Organize for homeschool by downsizing school supplies
If you’ve accumulated a lot of school supplies over the years like me, you will want to sort your supplies into piles of keeps and gives.
Sometimes I’ve found that after investing in an abundance of staples, erasers, or magic markers, I’ve gotten way too much. They just sit in my drawer for the entire school year unused.
If by the end of the school year I haven’t touched the supplies, I most likely don’t need them. Either I bought too many or I don’t need that particular supply the way I thought I did.
In this case, I like to make a box or small bag of giveaways. I can always find another homeschool mom in our community or coop that would be glad to take the supplies off my hand and use them in her homeschool.
I am learning to let go of what I don’t use and only purchase what I need.
Here is a video from a few years back on how I digitized some of my girls’ school work using Evernote.
Organize for homeschool with school supplies
Once I figure out what supplies I actually need to keep, I like to organize them into piles according to type.
Now that I’m moving in a few weeks, I’m finding that this is pretty much all I’ve been doing lately: organizing all of our family stuff! It’s been liberating to sort through my life accumulations, let go of what I don’t need, and organize what I do need.
For school, I’ve found that there are just a few categories that our supplies sort into: art supplies, curriculum, books, and reading materials, and basic supplies and resources.
Art supplies is a pretty self-explanatory category. For us that would consist of:
- acrylic and watercolor paints
- oil paints
- watercolor paper
- charcoal pencils
- sketching pencils
- colored pencils
These types of materials can be oversized and bulky so I created a whole category in our homeschool just for art.
Of all our homeschool supplies, our curriculum category takes up the most physical space in our home in addition to our books.
Curriculum for us consists of:
- game pieces
Then we have our books and reading materials which may or may not accompany an actual curriculum set, but these are books my kids enjoy reading freely during their downtimes or they may be books I assign to them as part of their daily schedule.
Every year we end up getting more books and adding on to our book collection, so we definitely have an abundance and our home library never stops growing.

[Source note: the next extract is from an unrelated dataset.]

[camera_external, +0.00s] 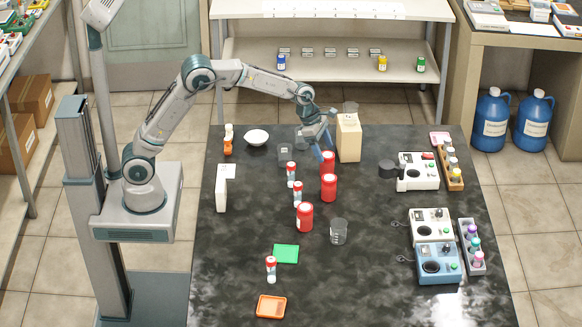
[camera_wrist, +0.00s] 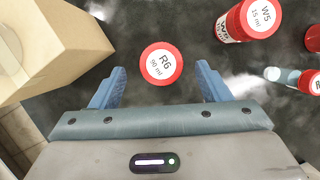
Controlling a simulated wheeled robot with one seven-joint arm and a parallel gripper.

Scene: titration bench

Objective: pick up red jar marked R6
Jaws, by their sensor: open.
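The red jar marked R6 (camera_wrist: 161,64) shows from above in the wrist view, with a round white label reading R6, 90 ml on its lid. My gripper (camera_wrist: 162,73) is open, with one blue finger on each side of the jar in that view and a visible gap on both sides. The jar is not held. In the external view my gripper (camera_external: 322,143) is over the back middle of the bench. The red jar just below it there (camera_external: 328,164) appears to be R6; its lid marking is too small to read.
A tan box (camera_external: 348,140) stands close beside R6; it fills the left of the wrist view (camera_wrist: 60,40). A red-lidded container marked W5 (camera_wrist: 248,18) stands to the right. More red jars (camera_external: 305,218) and a beaker (camera_external: 339,232) stand nearer.

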Lastly, we have our basic supplies and resources.
I consider this to be small miscellaneous items such as:
- pens and pencils
- printer ink
- notebook and graphic paper
- electronics: laptops, chromebooks, kindles, ipads
- music equipment: pianos, violins, ukes
When I take a survey approach to all that we own for homeschool and categorize them, I can then more easily sort through our belongings in order to organize for homeschool.
Doing a full day’s worth of brain-dumping (but actually in a more physical way) helps me make progress and get the job done. What that looks like for me is taking a full day to sort only the art supplies we own, and then taking another day to sort only the curriculum, then another day for the basic supplies, and so forth.
A typical day sorting my basic supplies might look like sitting down and dumping out everything in my cabinets and drawers. It is utter chaos with pencils and staples, and miscellaneous stuff I never knew existed strewn all around me. But with a bag at hand for trash, another for recycle and a box for keeps, I can more easily sort through what I need and don’t need and clear up a lot of cabinet confusion.
This is what my days like currently as I work through the process of moving and deciding what I will bring with me to my new apartment in a few weeks and what really needs to go to storage. If I’m spending money on storage I shouldn’t bring things I don’t need.
What I need to do is lighten my load and free up space.